Now, this commentary on water is in reference to baptism, which is somewhat distant from the pope's glass of water. Nevertheless, we do treat all these things in similar ways. Often we want a special person to baptize our child. I myself brought water from the Jordan River and used it at the baptism of our first child. Did I think there was something magical? Not really. Did it seem, well, richly symbolic and meaningful? Yes.

Luther reminds us that it is the word together with the water, the promise in the water, that does these things. So Bob Brady's piety is hovering around close to the theological center in the way popular piety does. It's not quite wrong, it's not quite right, but it is zealous. And in such cases it is best to leave these things up to individual piety, neither condemning or condoning, but living and letting live. 

It is, in fact, adiaphora. Take it or leave it.

Then, hold on tight to the word and promises of God.

--
Now observe that when that clever harlot, our natural reason (which the pagans followed in trying to be most clever), takes a look at married life, she turns up her nose and says, “Alas, must I rock the baby, wash its diapers, make its bed, smell its stench, stay up nights with it, take care of it when it cries, heal its rashes and sores, and on top of that care for my wife, provide for her, labour at my trade, take care of this and take care of that, do this and do that, endure this and endure that, and whatever else of bitterness and drudgery married life involves? What, should I make such a prisoner of myself? O you poor, wretched fellow, have you taken a wife? Fie, fie upon such wretchedness and bitterness! It is better to remain free and lead a peaceful. carefree life; I will become a priest or a nun and compel my children to do likewise.”

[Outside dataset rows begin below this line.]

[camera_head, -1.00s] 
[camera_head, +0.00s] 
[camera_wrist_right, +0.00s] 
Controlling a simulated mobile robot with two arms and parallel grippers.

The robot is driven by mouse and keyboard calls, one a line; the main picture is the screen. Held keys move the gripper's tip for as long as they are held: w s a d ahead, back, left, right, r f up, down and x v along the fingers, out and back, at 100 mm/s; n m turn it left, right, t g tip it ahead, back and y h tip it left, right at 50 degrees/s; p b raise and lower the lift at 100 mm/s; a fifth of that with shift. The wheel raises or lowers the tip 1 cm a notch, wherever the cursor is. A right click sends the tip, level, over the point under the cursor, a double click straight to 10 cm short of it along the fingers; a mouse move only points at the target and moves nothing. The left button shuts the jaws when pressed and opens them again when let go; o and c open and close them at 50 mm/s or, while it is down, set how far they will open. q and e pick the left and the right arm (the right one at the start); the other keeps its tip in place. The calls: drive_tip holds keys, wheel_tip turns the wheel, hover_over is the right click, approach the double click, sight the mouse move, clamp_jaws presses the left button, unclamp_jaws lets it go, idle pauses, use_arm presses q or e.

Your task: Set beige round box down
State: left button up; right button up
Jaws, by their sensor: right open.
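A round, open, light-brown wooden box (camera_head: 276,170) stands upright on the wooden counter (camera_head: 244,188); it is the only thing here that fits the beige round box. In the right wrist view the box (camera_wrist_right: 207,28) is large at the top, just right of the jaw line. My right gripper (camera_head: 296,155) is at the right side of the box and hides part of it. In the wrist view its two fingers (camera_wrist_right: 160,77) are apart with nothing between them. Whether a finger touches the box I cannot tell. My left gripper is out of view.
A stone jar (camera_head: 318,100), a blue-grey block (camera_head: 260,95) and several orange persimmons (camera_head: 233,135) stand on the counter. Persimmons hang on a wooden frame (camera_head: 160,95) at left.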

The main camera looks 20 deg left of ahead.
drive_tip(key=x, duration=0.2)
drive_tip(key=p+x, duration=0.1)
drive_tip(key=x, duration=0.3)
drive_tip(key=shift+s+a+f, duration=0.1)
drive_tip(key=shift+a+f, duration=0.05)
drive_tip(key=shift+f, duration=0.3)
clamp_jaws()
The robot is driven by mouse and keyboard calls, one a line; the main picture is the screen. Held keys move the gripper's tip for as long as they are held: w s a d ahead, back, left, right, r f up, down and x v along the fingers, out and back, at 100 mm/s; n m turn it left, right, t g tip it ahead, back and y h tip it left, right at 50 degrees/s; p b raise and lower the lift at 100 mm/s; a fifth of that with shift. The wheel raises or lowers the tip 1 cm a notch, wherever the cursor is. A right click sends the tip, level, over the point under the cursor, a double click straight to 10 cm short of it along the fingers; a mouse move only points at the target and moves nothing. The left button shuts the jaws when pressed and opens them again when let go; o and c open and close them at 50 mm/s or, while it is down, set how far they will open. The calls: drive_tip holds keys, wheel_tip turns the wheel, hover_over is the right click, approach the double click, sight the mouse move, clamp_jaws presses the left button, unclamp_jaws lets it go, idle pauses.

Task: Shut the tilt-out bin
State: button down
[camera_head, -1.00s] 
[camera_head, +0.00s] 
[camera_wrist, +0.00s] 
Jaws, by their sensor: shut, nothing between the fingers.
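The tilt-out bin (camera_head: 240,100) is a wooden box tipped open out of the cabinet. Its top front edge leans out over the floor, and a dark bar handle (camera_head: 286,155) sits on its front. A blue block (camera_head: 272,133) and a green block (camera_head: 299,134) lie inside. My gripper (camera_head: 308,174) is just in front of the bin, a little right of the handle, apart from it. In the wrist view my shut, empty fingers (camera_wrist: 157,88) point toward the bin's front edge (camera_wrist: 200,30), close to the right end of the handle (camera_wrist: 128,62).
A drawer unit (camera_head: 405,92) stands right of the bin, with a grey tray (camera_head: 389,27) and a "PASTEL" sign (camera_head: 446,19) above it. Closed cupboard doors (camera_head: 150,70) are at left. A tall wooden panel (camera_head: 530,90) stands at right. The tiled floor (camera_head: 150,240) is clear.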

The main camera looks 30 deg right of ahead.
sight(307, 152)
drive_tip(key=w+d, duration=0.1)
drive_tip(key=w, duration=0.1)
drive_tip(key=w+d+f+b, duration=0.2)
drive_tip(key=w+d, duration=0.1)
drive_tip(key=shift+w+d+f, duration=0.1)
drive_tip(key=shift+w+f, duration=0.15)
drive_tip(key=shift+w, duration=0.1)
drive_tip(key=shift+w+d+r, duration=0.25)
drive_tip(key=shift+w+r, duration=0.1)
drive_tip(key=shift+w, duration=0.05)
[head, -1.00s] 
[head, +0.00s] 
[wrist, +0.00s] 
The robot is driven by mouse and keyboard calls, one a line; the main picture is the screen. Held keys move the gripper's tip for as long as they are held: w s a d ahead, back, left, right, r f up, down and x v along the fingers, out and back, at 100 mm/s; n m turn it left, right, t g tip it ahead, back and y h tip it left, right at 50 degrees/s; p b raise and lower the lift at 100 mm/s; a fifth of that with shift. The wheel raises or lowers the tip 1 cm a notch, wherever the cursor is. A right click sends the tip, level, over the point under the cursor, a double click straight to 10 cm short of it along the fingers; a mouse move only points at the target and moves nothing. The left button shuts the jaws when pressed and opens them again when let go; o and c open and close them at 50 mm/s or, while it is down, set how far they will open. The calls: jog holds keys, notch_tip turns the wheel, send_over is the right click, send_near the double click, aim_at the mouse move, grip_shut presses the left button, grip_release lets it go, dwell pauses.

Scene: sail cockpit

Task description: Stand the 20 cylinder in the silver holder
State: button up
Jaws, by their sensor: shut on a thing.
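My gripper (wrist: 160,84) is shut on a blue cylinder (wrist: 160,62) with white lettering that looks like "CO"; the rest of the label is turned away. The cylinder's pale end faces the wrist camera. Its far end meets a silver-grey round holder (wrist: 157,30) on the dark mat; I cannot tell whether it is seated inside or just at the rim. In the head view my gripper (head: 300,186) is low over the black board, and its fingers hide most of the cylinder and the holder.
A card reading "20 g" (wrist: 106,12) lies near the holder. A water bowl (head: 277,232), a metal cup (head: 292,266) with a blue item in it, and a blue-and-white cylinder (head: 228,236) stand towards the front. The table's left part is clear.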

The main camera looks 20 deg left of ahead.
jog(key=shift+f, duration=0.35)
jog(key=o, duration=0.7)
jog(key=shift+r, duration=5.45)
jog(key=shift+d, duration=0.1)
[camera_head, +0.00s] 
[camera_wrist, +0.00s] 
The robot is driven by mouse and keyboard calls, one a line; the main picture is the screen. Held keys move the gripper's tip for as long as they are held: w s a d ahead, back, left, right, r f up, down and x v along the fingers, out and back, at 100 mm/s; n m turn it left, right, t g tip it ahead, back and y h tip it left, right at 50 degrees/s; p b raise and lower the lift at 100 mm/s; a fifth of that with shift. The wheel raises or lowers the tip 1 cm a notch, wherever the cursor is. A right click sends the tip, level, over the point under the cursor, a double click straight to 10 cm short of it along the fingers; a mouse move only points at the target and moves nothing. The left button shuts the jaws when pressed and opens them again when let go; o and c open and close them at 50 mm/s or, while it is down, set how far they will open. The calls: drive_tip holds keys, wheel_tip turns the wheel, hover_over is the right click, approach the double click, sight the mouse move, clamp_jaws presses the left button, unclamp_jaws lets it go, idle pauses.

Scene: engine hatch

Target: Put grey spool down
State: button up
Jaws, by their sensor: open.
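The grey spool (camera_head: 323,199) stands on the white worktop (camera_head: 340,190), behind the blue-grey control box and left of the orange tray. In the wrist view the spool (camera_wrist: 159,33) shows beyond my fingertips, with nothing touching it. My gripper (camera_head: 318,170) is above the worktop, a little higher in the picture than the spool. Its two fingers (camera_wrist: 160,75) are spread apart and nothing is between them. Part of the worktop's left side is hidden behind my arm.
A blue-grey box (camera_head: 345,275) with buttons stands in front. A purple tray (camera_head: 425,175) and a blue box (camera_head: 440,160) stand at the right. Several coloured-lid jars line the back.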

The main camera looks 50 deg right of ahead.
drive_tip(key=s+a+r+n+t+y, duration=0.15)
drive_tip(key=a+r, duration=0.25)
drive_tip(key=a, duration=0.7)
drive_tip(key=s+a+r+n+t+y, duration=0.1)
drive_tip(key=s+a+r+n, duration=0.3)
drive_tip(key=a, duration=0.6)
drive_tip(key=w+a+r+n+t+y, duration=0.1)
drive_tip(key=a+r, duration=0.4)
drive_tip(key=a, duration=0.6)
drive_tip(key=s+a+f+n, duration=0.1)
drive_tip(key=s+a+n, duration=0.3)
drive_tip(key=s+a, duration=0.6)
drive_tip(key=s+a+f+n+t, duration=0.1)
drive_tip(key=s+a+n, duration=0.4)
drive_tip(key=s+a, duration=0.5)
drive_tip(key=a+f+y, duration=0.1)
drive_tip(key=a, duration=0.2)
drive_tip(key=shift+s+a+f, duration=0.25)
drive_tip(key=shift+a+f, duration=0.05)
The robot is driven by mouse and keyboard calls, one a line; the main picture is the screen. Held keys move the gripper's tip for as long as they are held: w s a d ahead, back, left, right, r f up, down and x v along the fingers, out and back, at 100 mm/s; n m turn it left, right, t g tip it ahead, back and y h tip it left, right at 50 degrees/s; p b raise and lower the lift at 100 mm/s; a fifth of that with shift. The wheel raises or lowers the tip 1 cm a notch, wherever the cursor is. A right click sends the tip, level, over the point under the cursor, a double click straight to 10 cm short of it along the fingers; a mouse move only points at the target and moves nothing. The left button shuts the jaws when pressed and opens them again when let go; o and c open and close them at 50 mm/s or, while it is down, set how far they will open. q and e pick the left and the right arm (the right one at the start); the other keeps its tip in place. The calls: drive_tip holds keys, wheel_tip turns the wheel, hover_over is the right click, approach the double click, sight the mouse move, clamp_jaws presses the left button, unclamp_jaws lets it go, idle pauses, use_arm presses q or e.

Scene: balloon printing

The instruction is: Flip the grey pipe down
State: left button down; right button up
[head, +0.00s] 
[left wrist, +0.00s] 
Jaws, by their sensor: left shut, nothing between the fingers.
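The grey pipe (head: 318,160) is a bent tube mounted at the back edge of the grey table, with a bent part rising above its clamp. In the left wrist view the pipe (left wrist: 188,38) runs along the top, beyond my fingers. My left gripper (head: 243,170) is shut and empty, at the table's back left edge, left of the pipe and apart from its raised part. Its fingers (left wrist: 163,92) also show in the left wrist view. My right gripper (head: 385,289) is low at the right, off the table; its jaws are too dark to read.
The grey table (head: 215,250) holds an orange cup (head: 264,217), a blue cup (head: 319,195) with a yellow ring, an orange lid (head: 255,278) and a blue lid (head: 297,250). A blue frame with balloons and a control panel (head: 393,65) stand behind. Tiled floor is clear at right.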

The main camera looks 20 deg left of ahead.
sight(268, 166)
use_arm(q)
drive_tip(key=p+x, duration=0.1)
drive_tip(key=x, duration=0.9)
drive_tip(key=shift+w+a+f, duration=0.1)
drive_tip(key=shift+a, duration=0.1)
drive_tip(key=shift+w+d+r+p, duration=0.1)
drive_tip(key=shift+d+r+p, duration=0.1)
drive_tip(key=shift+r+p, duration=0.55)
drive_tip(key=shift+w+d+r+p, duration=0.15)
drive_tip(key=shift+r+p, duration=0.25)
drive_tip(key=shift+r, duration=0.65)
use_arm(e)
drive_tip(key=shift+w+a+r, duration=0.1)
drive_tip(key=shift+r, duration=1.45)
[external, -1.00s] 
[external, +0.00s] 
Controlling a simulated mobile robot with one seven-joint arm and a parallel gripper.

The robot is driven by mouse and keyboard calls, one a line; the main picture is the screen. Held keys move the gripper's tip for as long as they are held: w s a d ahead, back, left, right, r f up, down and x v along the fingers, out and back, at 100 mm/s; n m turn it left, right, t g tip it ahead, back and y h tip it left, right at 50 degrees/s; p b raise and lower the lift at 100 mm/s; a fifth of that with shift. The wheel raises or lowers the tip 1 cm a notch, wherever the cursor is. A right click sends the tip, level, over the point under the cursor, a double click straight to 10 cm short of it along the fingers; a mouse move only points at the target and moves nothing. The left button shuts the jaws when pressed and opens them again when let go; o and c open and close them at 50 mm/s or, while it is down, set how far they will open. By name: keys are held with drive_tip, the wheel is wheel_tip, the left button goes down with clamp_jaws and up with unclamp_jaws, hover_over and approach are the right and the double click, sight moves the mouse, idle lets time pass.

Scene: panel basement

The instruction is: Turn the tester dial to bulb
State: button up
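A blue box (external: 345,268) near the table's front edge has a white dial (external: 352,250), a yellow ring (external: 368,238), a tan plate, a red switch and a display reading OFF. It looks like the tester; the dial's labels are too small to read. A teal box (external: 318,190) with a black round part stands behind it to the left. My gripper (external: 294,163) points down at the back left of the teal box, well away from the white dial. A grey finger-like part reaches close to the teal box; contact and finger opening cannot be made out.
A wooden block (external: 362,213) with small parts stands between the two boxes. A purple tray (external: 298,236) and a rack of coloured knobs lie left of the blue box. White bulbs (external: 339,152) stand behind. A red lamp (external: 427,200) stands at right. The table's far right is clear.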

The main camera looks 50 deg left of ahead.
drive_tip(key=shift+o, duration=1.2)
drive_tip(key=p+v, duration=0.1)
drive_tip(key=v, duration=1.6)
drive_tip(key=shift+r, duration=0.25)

What then does Christian faith say to this? It opens its eyes, looks upon all these insignificant, distasteful, and despised duties in the Spirit, and is aware that they are all adorned with divine approval as with the costliest gold and jewels. It says, “O God, because I am certain that thou hast created me as a man and hast from my body begotten this child, I also know for a certainty that it meets with thy perfect pleasure. I confess to thee that I am not worthy to rock the little babe or wash its diapers. or to be entrusted with the care of the child and its mother. How is it that I, without any merit, have come to this distinction of being certain that I am serving thy creature and thy most precious will? O how gladly will I do so, though the duties should be even more insignificant and despised. Neither frost nor heat, neither drudgery nor labour, will distress or dissuade me, for I am certain that it is thus pleasing in thy sight.”

A wife too should regard her duties in the same light, as she suckles the child, rocks and bathes it, and cares for it in other ways; and as she busies herself with other duties and renders help and obedience to her husband. These are truly golden and noble works. . . .

Now you tell me, when a father goes ahead and washes diapers or performs some other mean task for his child, and someone ridicules him as an effeminate fool, though that father is acting in the spirit just described and in Christian faith, my dear fellow you tell me, which of the two is most keenly ridiculing the other? God, with all his angels and creatures, is smiling, not because that father is washing diapers, but because he is doing so in Christian faith. Those who sneer at him and see only the task but not the faith are ridiculing God with all his creatures, as the biggest fool on earth. Indeed, they are only ridiculing themselves; with all their cleverness they are nothing but devil’s fools. (From Luther, On the Estate of Marriage, 1522).